Processes in the Nazi System

Processes (Gestapo investigations, development and production of new military hardware, preventive detention, etc.) are important components of Nazi system (actually, of any organization). Consequently, to produce a genuinely comprehensive and user-friendly guide to Nazi Germany, it is necessary to describe and analyze these processes in a uniform way.

In other words, it is necessary to follow the same process (no pun intended) for the description and analysis of every project in the history of the Third Reich. This process is presented in an easy-to-understand visual form in a Nazi Process. Description Diagram (see Figure A4).

Unlike other objects in the Nazi system, description of Nazi processes needs not one, but three categories of diagrams.
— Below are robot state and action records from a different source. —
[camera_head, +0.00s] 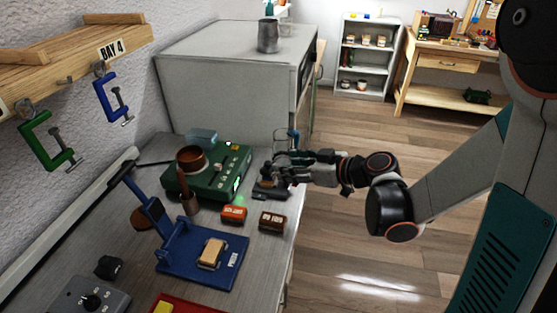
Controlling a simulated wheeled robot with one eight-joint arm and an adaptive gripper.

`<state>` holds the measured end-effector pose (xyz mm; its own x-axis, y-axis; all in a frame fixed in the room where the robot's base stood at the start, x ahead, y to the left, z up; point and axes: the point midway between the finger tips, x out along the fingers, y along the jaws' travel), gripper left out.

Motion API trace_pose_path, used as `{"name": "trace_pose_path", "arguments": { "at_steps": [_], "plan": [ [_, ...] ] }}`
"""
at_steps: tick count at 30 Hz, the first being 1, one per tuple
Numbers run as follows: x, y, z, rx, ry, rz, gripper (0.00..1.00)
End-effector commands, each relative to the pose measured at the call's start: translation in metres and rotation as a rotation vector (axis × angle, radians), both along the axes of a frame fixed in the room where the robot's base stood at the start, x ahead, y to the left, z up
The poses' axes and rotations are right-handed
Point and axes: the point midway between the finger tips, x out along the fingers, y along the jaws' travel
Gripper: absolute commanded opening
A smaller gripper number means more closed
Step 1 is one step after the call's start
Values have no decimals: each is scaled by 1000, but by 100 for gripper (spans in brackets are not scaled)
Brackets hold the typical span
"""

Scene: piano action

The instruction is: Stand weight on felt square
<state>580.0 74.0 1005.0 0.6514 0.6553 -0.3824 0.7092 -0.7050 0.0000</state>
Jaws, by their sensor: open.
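My gripper (279,172) is open over the right edge of the workbench, beside the green device. A dark object (268,192) lies just below it on the bench; I cannot tell whether the fingers touch it. No piece is plainly the weight. Small candidates are an orange labelled block (233,215), a dark brown labelled block (272,221), and a tan block (211,254) on the blue stand's base. No felt square can be made out for certain; a red flat piece (190,307) with a yellow block on it is cut off at the bottom edge.
The green device (215,180) carries a brown round pot. The blue stand (175,260) has a tall slanted arm. A grey box with a black knob (90,301) is at front left. A grey cabinet (215,80) stands behind. Clamps hang from the wooden shelf (75,55).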

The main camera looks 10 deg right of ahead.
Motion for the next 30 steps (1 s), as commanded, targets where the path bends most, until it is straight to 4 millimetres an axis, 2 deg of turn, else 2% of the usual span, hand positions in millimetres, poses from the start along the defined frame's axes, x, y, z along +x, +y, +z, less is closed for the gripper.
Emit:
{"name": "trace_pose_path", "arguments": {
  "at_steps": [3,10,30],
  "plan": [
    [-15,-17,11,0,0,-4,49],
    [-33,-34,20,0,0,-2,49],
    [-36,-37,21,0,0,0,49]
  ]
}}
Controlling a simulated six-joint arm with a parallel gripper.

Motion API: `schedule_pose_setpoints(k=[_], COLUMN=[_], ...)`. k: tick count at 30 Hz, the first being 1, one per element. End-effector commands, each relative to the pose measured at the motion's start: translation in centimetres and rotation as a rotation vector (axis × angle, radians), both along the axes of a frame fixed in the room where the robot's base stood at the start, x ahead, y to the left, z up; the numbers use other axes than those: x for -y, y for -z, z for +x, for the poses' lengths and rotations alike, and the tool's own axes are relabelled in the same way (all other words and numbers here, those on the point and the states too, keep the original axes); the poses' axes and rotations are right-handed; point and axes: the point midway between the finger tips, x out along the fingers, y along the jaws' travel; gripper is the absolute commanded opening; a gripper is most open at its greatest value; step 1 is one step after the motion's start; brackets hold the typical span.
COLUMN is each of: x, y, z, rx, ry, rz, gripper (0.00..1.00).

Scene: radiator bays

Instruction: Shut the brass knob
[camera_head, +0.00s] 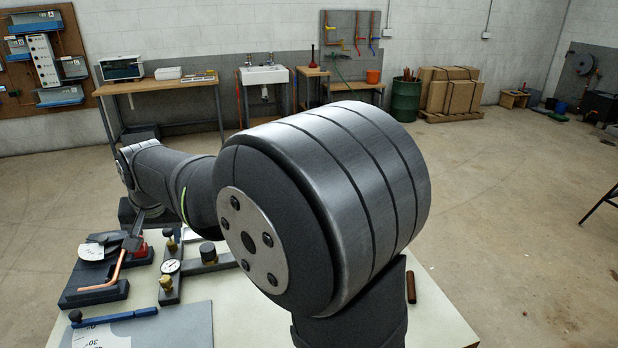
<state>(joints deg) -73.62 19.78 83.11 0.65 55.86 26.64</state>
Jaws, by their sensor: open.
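A brass knob (167,283) stands at the near end of a dark fitting on the bench, just in front of a round white-faced gauge (170,266). A second brass part (171,243) stands at the far end of the same fitting. I cannot tell from this view whether either knob is open or shut. My arm crosses the middle of the picture and reaches back to the left, beyond the fitting. I cannot make out my gripper's fingers; the arm hides that area.
A dark bending tool with a copper pipe (111,269) and a red part (141,246) stand left of the fitting. A brown rod (411,287) lies right of my arm.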

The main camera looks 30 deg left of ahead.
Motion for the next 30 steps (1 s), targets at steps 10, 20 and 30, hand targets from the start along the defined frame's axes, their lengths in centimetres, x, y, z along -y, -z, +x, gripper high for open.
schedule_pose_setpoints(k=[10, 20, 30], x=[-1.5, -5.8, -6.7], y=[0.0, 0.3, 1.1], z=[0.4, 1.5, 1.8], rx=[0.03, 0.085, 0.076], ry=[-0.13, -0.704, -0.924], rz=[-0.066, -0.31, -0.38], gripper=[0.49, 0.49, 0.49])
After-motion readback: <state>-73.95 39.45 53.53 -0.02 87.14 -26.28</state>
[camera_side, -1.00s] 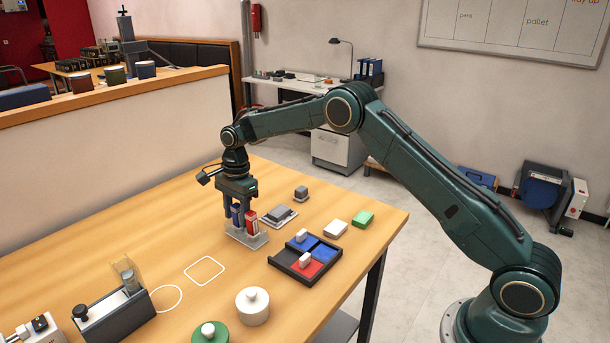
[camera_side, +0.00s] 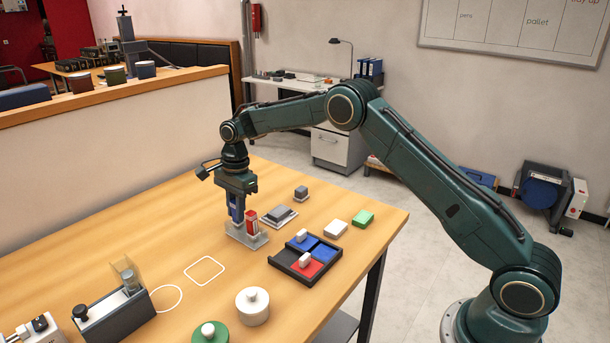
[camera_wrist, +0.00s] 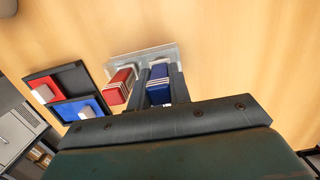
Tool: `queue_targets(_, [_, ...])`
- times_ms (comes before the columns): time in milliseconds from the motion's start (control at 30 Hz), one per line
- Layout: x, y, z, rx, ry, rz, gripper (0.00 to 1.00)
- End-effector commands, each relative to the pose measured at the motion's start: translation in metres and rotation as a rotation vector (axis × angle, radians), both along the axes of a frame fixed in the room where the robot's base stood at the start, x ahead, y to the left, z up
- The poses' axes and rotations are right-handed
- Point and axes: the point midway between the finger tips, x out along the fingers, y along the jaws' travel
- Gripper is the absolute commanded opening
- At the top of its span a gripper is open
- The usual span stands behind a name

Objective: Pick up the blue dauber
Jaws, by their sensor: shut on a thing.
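The blue dauber (camera_side: 236,212) stands in a light grey holder (camera_side: 248,238) on the table, and my gripper (camera_side: 238,204) is shut on it from above. The wrist view shows the blue dauber (camera_wrist: 158,78) between the two fingers of my gripper (camera_wrist: 160,88). A red dauber (camera_side: 252,222) stands beside it in the same holder, apart from my fingers; it also shows in the wrist view (camera_wrist: 118,86). The blue dauber's lower end is partly hidden, so I cannot tell whether it is lifted.
A black tray (camera_side: 277,260) with red and blue pads lies in front right of the holder. A grey stamp plate (camera_side: 280,216), a white block (camera_side: 335,229) and a green block (camera_side: 363,219) lie to the right. White and green lidded pots (camera_side: 252,308) stand in front. The table left of the holder is clear.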

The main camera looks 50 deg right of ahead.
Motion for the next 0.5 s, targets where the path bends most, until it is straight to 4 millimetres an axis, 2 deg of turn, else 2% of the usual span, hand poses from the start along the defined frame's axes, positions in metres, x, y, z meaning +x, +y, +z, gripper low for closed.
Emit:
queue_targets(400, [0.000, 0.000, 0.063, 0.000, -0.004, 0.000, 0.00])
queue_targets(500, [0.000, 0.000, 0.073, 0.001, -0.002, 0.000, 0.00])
In addition to abovementioned diagram, it uses the context diagram (“Level 0”) and the decomposition diagrams (“Level 1” and, if necessary, lower-level diagrams) developed according to the rules, standards and principles of the IDEF0 visualization methodology.

The context diagram template is presented on Figure A5 and the decomposition diagram – on Figure A6.
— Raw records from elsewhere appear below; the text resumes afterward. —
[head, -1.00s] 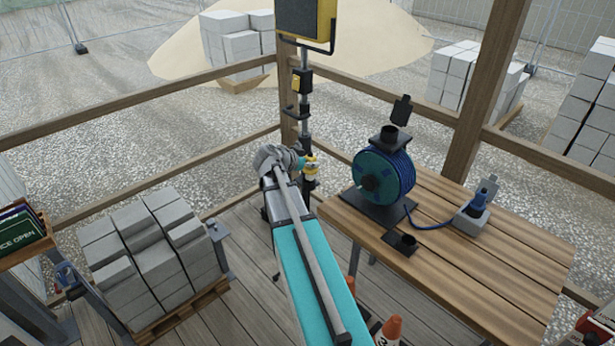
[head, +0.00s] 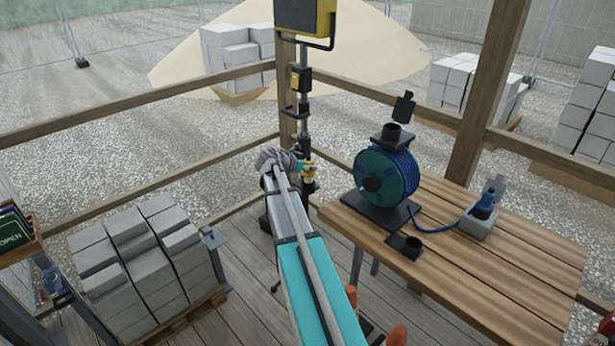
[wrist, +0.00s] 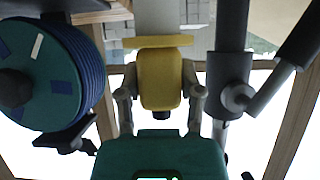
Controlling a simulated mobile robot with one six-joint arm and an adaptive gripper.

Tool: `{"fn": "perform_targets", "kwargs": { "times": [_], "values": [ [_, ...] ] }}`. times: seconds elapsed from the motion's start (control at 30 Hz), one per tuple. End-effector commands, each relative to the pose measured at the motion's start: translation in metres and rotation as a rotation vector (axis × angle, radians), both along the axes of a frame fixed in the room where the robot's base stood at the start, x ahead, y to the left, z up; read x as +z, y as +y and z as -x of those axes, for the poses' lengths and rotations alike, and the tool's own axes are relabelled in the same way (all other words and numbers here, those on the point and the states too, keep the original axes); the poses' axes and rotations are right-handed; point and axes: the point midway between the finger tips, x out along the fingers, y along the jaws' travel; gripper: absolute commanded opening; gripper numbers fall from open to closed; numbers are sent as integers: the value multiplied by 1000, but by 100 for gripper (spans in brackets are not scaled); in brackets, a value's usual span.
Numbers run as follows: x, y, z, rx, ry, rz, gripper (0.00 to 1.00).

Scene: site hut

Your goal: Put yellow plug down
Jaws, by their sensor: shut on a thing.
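The yellow plug (wrist: 160,82) is between the two fingers of my gripper (wrist: 160,100) in the wrist view, and the fingers are shut on it. My gripper (head: 303,168) is there at the end of my arm, left of the table and mostly hidden by the wrist. The plug is held in the air, apart from the table top.
A cable reel (head: 385,178) stands on the wooden table (head: 480,262), with an empty black holder (head: 405,246) in front and a blue plug (head: 486,205) in a grey socket. The lamp stand (head: 303,120) rises close behind my gripper. Grey blocks (head: 140,255) are stacked at left.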

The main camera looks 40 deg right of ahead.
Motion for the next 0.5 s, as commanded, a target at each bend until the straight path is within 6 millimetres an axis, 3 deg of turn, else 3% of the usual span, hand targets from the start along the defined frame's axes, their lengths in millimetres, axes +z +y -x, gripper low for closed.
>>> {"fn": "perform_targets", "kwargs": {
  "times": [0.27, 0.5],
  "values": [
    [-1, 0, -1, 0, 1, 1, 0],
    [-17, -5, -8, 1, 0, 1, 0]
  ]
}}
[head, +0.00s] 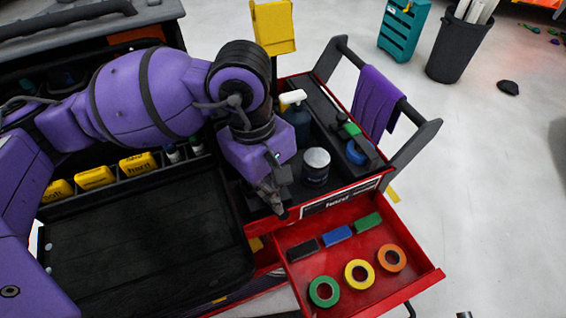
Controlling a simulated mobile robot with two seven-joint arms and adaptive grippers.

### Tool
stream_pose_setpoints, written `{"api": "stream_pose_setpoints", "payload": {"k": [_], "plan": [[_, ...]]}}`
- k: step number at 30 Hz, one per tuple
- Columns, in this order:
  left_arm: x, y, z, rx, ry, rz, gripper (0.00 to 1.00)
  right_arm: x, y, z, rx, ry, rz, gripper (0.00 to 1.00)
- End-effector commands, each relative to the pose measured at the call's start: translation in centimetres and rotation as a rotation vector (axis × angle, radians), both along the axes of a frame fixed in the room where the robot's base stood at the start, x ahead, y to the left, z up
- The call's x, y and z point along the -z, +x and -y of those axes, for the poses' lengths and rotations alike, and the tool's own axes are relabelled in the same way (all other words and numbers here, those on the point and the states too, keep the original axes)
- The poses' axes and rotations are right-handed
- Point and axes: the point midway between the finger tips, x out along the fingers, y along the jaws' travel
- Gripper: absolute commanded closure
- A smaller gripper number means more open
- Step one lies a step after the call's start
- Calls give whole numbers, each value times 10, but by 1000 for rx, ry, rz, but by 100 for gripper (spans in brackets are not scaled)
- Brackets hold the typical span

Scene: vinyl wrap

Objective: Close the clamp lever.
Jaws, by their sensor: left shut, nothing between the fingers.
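I cannot make out a clamp lever in the head view; it may be hidden behind my arm or gripper, or too small to tell. My left gripper (281,212) points down over the front edge of the red cart (345,203), just above the back left corner of its open drawer. Its fingers are together with nothing seen between them. I cannot tell whether the fingertips touch the cart. My right gripper is not in view.
The open red drawer (398,288) holds tape rolls and small colored blocks. A dark spray bottle (298,122) and a dark jar (316,172) stand on the cart. A purple cloth (376,100) hangs on its handle. A black tray (140,235) lies left. Floor to the right is mostly clear.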

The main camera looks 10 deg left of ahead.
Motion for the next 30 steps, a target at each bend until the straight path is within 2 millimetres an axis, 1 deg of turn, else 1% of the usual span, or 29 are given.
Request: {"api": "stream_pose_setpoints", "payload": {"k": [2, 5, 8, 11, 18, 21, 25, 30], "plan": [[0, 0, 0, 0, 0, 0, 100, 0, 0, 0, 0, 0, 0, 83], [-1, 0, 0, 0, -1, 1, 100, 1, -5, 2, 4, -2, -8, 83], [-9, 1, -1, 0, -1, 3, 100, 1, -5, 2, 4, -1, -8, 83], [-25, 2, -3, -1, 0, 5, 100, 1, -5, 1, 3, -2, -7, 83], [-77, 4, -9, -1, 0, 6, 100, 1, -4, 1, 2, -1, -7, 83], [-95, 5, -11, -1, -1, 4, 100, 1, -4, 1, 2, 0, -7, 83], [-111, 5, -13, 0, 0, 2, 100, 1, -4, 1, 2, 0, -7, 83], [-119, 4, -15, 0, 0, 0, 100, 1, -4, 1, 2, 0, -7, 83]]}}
Obviously, every description of every object in the Nazi system (not just a process), must have an executive summary (as not everyone will have the time to read the whole million-word book).
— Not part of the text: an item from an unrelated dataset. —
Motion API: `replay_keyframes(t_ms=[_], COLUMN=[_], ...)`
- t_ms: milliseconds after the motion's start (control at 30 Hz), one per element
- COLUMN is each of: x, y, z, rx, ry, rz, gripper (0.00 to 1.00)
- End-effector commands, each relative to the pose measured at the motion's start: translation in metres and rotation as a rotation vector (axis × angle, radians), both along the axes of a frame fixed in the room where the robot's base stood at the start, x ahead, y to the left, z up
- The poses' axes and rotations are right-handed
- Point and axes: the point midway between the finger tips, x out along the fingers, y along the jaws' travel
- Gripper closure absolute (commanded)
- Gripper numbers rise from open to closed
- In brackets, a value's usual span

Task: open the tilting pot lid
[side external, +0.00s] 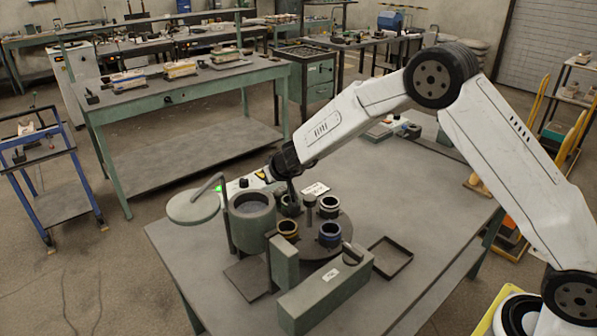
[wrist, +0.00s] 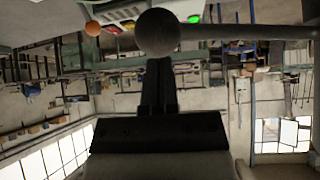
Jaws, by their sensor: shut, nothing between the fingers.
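The grey pot (side external: 252,226) stands on the bench, and its hollow inside shows from above. A round grey lid (side external: 192,207) hangs from a bent arm to the left of the pot, clear of its mouth. My gripper (side external: 292,194) points down to the right of the pot, over the near cups. In the wrist view my gripper (wrist: 158,63) has its dark fingers together with nothing between them. A dark round knob (wrist: 157,32) on a rod lies just beyond the fingertips; I cannot tell whether they touch.
A round turntable (side external: 345,226) carries several cups, including a blue one (side external: 330,235), around a centre post. A long grey block (side external: 325,290) stands in front. An empty dark tray (side external: 390,257) lies to the right. A panel with lit buttons (wrist: 130,14) is behind the knob.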

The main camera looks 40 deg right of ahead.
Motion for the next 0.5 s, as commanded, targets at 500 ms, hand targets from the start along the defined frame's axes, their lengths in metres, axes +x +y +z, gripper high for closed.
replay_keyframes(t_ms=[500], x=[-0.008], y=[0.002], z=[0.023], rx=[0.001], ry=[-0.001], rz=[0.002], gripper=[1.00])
This description is also developed according to the IDEF0 standards. These standards describe project manager, its subprocesses (jobs, activities, tasks), inputs (products and/or services required by the process), outputs (products and/or services produced by the process), controls (laws, regulations, instructions that process must adhere to); tools used by the process; actors (individuals who perform jobs & activities needed by the process).

Consequently, “all of the above” must be identified, structured and analyzed.

All processes (like all organizations and events) have ultimately one and the same mission – to create the maximum possible amount of aggregate value (financial, functional, emotional and spiritual) for its stakeholders. Aggregate value (created and/or destroyed by the process in question) that must be measured and analyzed.

Therefore I will perform the “performance evaluation” of the project in question. Functional, of course (how efficient it was in achieving its objectives and whether the objectives themselves were good from the aggregate value perspective), but also legal (whether the project or some of its activities constituted a crime).